Though its buildings have been repaired. the Shadowhunters are still dealing with the results of the war. At the Los Angeles Institute, Emma, Jules and the entire Blackthorn family are very much on the front lines of the destruction. It's been five years since the war ended and though she has been told by the Clave that Sebastian is responsible for the death of her parents, Emma is convinced that he is not the guilty party and is determined to find out who the murderer really is. Julian has been taking care of his younger siblings after having to kill his father in the war. Julian struggles each day to keep his family together and to hide the fact that it is he and not his uncle running the Institute.

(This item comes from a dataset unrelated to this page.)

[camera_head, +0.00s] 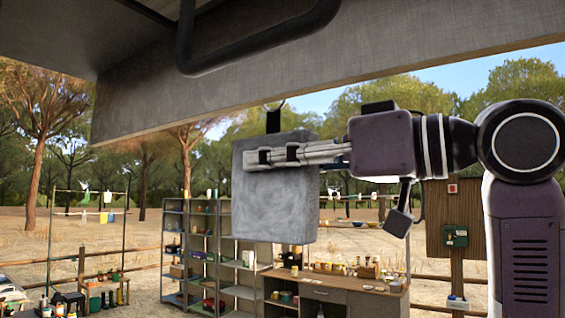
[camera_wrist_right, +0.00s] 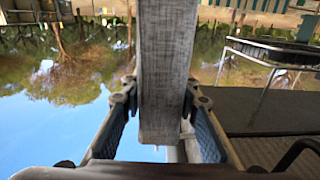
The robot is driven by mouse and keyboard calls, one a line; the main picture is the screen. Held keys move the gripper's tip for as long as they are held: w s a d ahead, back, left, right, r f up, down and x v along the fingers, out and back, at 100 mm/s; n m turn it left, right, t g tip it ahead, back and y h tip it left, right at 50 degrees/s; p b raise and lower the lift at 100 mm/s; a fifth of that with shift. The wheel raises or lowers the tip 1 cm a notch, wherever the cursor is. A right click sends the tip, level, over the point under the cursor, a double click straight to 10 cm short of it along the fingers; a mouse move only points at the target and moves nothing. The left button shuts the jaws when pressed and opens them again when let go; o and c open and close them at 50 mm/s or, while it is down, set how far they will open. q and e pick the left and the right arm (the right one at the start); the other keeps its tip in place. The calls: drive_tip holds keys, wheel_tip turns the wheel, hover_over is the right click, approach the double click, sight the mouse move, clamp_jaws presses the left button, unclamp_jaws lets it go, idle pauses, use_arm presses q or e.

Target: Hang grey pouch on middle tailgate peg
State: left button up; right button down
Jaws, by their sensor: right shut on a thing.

It all comes to a head when the fae arrive at the institute wanting to make a trade. Years ago they had stolen Mark Blackthorn and forced him to be a part of the Wild Hunt. When Emma learns that there are bodies being discovered in the city with the same markings as her parents, Emma becomes convinced that this is the long awaited clue she needs to discover who murdered her. With bodies piling up in Los Angeles, the fae are determined to get to the bottom of what is going on and since no one will work with them but the nephilim, they offer to trade Mark for the identity of the killer. The clock is racing. Somehow they have to find the murderer without letting the Clave know what is going on.
Finding out that Cassandra Clare had written yet another Shadowhunter book didn't please me at all.
She has after all written the same series twice and simply changed the name of the characters. To be perfectly honest, I didn't go into Lady Midnight with a lot hope which is a good thing because I avoided any disappointment. It's official, Clare is going to drain this world for every dollar it can produce because she suffers from an extreme lack of imagination. Love triangles and angst abound in this 500+ page tome to which I unfortunately sacrificed hours of my precious life.
Sure, this time Emma isn't a young girl with no idea about what really inhabits the world but Clare once again has teenagers saving the world. TEENAGERS. Of course there are no reliable adults and the kids always know better than anyone how to deal with danger. However, with all the danger, they still have time for relationship angst, love triangles and sex.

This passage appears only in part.